Longer-term considerations

NOC arrangements can change quickly. By-elections, defections, changes in leadership, or the breakdown of agreements can all shift the environment again.

That means scrutiny should think beyond the first few months.

Questions to keep under review include:

  • Are current structures still working?
  • Has scrutiny found a useful balance between accountability and policy development?
  • Are chairs and members getting the support they need?
  • Has the administration become more open over time, or more defensive?
  • Are there aspects of the constitution or protocol that now need formal revision?
  • What would happen to scrutiny if the current arrangement ended suddenly?

NOC is not just a moment of transition. In many councils, it is an ongoing way of operating. Scrutiny should be designed accordingly.

Final reflection

No overall control does not remove the need for good scrutiny. If anything, it increases it.

When political leadership is shared, negotiated or unsettled, scrutiny has a vital role in making accountability visible, testing assumptions, improving proposals and helping councils stay focused on the public interest. That role will only be fulfilled where councillors and officers are deliberate about how the function works.

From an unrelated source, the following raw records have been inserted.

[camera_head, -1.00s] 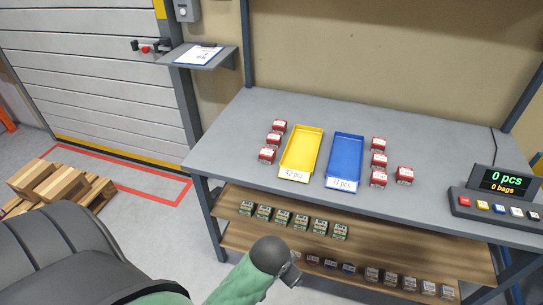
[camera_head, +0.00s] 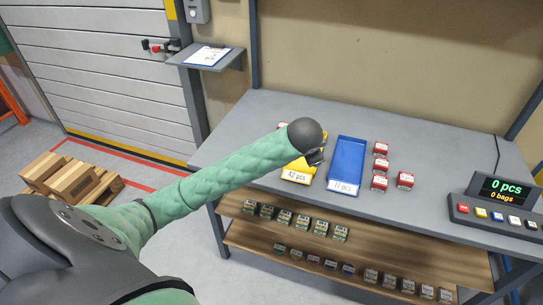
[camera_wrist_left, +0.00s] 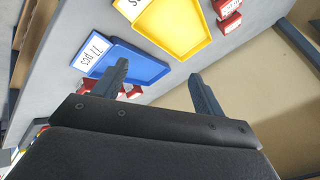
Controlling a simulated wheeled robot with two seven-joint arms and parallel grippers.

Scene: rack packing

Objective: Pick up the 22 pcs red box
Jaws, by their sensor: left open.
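Several small red boxes with white labels stand on the grey table. On the right are a column of red boxes (camera_head: 380,165) and one single box (camera_head: 405,180) beside it. A red box top (camera_head: 283,126) shows behind my arm; others on that side are hidden. Their counts are too small to read. My left gripper (camera_head: 316,157) hangs over the yellow tray, largely hidden behind the wrist. In the left wrist view the gripper (camera_wrist_left: 162,88) is open and empty, fingers apart, with red boxes (camera_wrist_left: 133,92) beyond them near the blue tray. My right gripper is out of view.
The yellow tray (camera_head: 298,178) is partly covered by my arm. The blue tray (camera_head: 345,165) is empty. A counter display (camera_head: 497,182) with buttons stands at the table's right. Shelves below hold green boxes (camera_head: 283,220) and grey boxes (camera_head: 388,280). The table's back is clear.

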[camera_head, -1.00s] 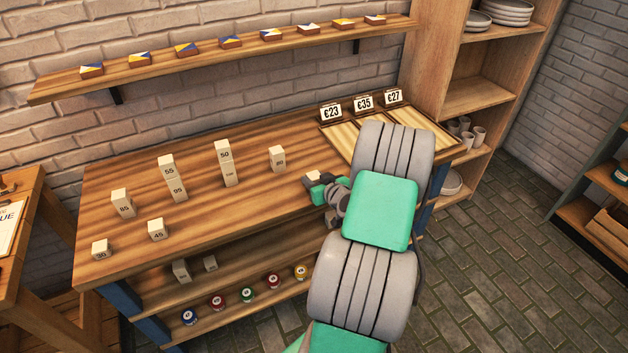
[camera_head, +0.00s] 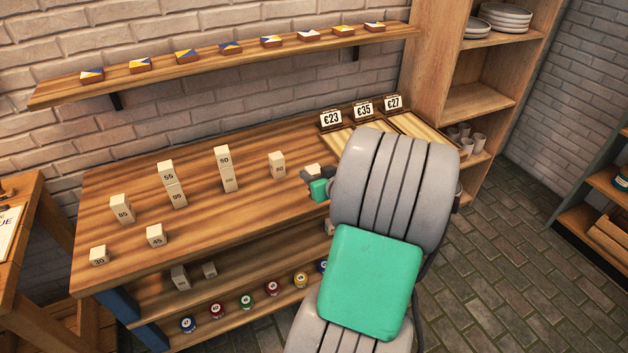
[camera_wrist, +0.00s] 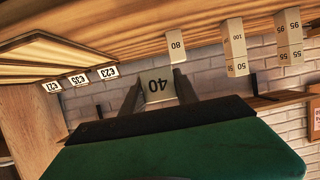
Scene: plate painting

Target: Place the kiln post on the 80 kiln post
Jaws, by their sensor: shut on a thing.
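My gripper (camera_head: 319,186) is shut on a pale kiln post marked 40 (camera_wrist: 157,86). The 80 kiln post (camera_head: 277,165) stands upright on the table, left of my gripper and apart from the held post. The 80 post also shows in the wrist view (camera_wrist: 175,46), which looks upside down, beyond the held post. Its top is bare.
The 50 post (camera_head: 223,155) stands on the 100 post (camera_head: 229,180), and the 55 post (camera_head: 166,172) on the 95 post. The 85 (camera_head: 121,209), 45 (camera_head: 156,235) and 30 (camera_head: 99,255) posts stand singly. Price signs (camera_head: 363,108) are behind my arm. A tile shelf (camera_head: 190,75) hangs above.

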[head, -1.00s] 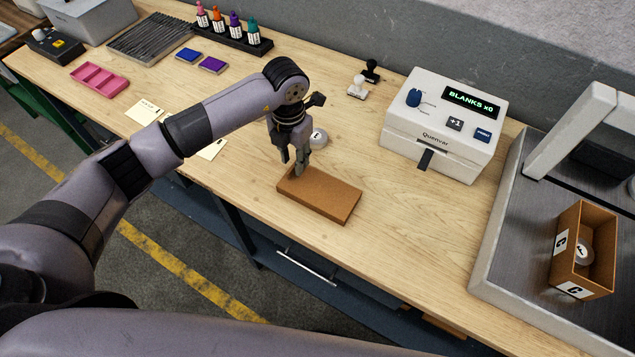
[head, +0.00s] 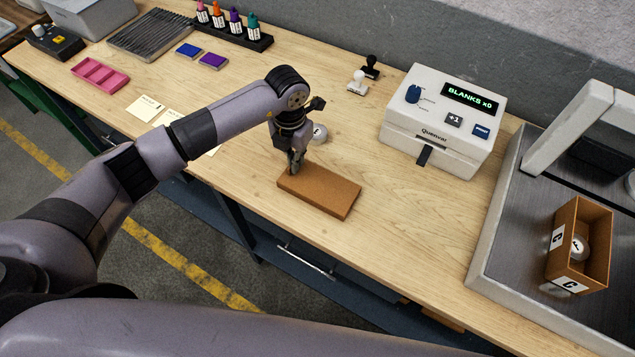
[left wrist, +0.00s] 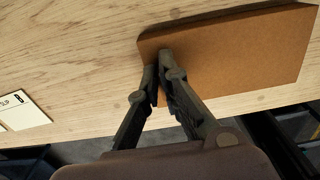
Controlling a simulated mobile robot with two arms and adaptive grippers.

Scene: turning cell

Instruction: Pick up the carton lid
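The carton lid (head: 325,191) is a flat, shallow brown rectangle on the wooden bench, near its front edge. It also fills the upper right of the left wrist view (left wrist: 240,60). My left gripper (head: 296,170) points down at the lid's left end. In the left wrist view its fingertips (left wrist: 157,68) are close together at that end, one at the edge and one over the brown surface, and look shut on it. The exact contact is partly hidden by the fingers. The lid looks flat on the bench. My right gripper is out of view.
A round white piece (head: 319,132) lies just behind the gripper. An open brown carton (head: 578,245) holding a round piece stands on the grey machine bed (head: 505,230) at right. Paper cards (head: 145,108) lie left.

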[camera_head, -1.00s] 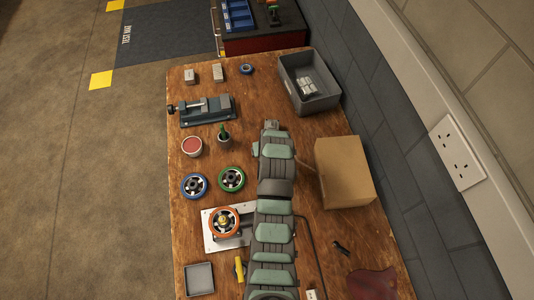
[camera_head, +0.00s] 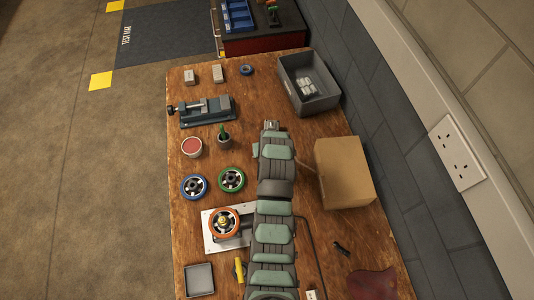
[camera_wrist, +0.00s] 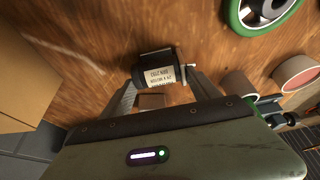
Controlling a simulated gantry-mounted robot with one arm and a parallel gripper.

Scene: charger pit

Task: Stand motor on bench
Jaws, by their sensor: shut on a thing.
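The motor (camera_wrist: 160,74) is a dark cylinder with a pale printed label and a thin shaft pointing right in the wrist view. It lies sideways across that picture. My gripper (camera_wrist: 163,88) is shut on it, one finger at each end of the label side. Whether the motor touches the bench or hangs just above it I cannot tell. The wooden bench (camera_head: 180,150) runs beneath; it also fills the back of the wrist view (camera_wrist: 60,45). In the head view my arm covers much of the bench middle, and the motor is hard to make out at its far end.
A cardboard box (camera_head: 344,172) stands right of my arm. A grey bin (camera_head: 316,102) is beyond. Bare wood lies between.

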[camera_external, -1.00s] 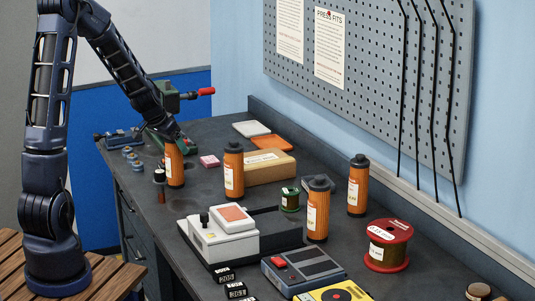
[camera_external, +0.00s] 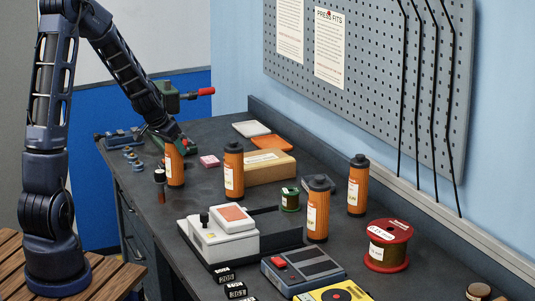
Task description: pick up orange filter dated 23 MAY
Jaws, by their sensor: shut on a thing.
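Several orange filters with dark caps and white labels stand on the dark bench. The leftmost orange filter (camera_external: 175,168) is at my gripper (camera_external: 177,143), which is shut on its top. This filter is upright, and its cap is hidden by my gripper. I cannot tell if its base touches the bench. The other orange filters stand apart: one in the middle (camera_external: 234,172), one nearer the front (camera_external: 318,212) and one at the right (camera_external: 358,188). The dates on the labels are too small to read.
A dark-handled tool (camera_external: 160,184) stands close left of the held filter. A cardboard box (camera_external: 270,168), a pink block (camera_external: 209,161) and a green vise (camera_external: 166,98) are nearby. A white device (camera_external: 222,238) and a red spool (camera_external: 388,246) stand nearer the front.

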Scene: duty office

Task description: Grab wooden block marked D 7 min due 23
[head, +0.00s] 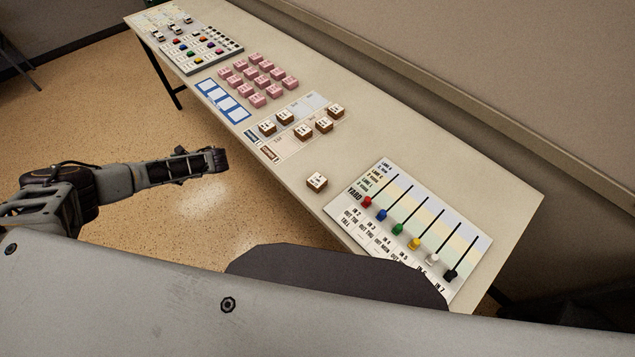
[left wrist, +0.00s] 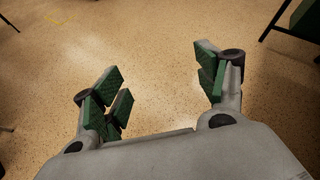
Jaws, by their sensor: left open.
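Several wooden blocks with white marked tops are on the long table (head: 480,180). One wooden block (head: 317,181) stands alone near the table's front edge. Others, such as this wooden block (head: 303,131), sit on and beside a printed mat (head: 284,149) further left. Their lettering is too small to read, so I cannot tell which is D 7. My left gripper (head: 217,160) is left of the table, out over the floor and apart from the blocks. In the left wrist view the left gripper (left wrist: 160,88) is open and empty, with only floor between its fingers. My right gripper is not in view.
A board with coloured sliders (head: 410,230) lies at the table's right end. Pink blocks (head: 262,79), a blue-framed card (head: 223,101) and a board with coloured pieces (head: 202,45) lie further left. A wall runs behind the table. Bare tabletop surrounds the lone block.

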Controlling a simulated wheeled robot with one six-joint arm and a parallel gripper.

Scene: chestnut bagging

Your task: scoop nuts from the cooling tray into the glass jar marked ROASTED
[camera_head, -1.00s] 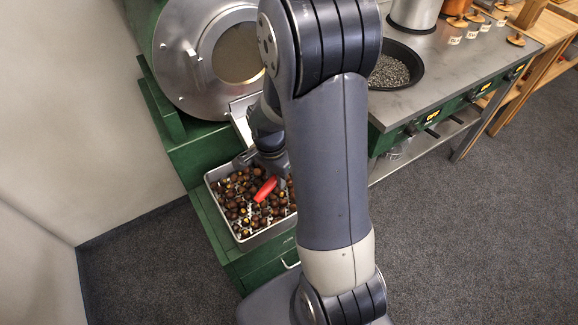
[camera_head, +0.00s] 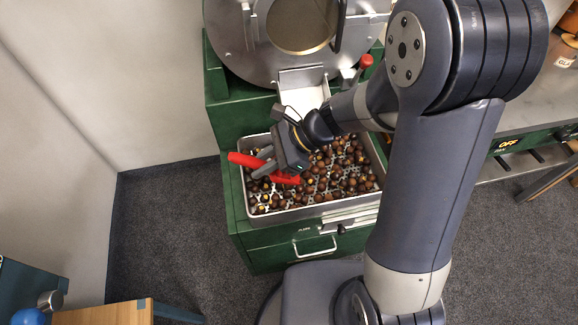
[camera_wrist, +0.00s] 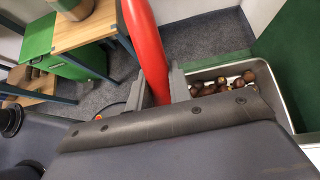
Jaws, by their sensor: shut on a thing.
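The cooling tray (camera_head: 248,216) is a pale metal tray on a green cabinet, and many brown nuts (camera_head: 340,180) lie in it. My gripper (camera_head: 259,164) is over the tray's left part, shut on the red handle (camera_head: 240,158) of a tool. The handle slants across the tray's left rim. In the wrist view the handle (camera_wrist: 147,42) stands between both fingers (camera_wrist: 158,90). A corner of the tray with nuts (camera_wrist: 228,80) shows in the wrist view. No glass jar marked ROASTED is visible.
A round metal machine (camera_head: 262,62) with a chute (camera_head: 303,88) stands behind the tray. A steel counter (camera_head: 535,105) is at the right, partly behind my arm. A wooden-topped table (camera_head: 105,314) is at the lower left. Grey floor (camera_head: 165,215) lies open between it and the cabinet.

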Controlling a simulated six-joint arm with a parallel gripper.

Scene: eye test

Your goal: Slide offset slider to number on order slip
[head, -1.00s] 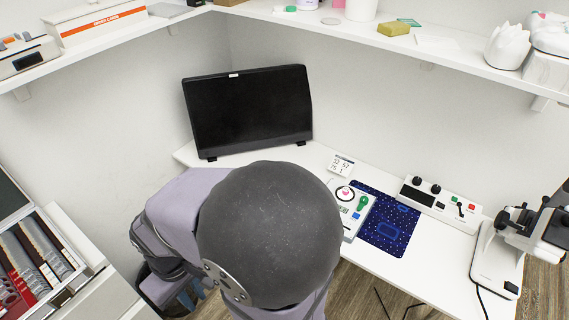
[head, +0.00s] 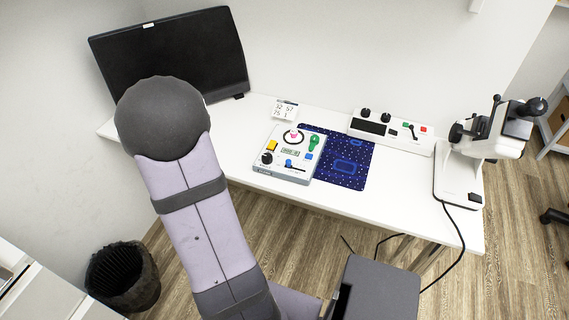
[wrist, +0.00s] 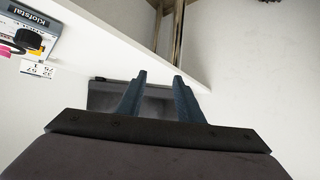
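A grey control box (head: 264,178) lies on the white desk in the head view, with a slot holding a blue slider knob (head: 288,163) near its front edge; its scale is too small to read. A white slip (head: 284,109) with small printed numbers lies just behind the box. Part of the box (wrist: 42,22), with the word Klofstal, shows at the upper left of the wrist view, beside the slip (wrist: 38,69). My gripper (wrist: 159,76) is open and empty, its two fingers apart, away from the box. In the head view my arm hides it.
A dark blue mat (head: 345,178) lies right of the box. A white panel with knobs (head: 392,131) stands behind the mat. A white microscope-like device (head: 462,165) stands at the desk's right end. A black monitor (head: 172,55) stands at the left, near my arm.

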Good scrutiny under NOC is not accidental. It is built through clarity, relationships, confidence and practice.

It is built through clarity, relationships, confidence and practice, supported where needed by external guidance and peer learning – including direct support from Centre for Governance and Scrutiny and resources such as Changes in political leadership and Supporting transition to ‘no overall control’ – a 30-step framework from the Local Government Association.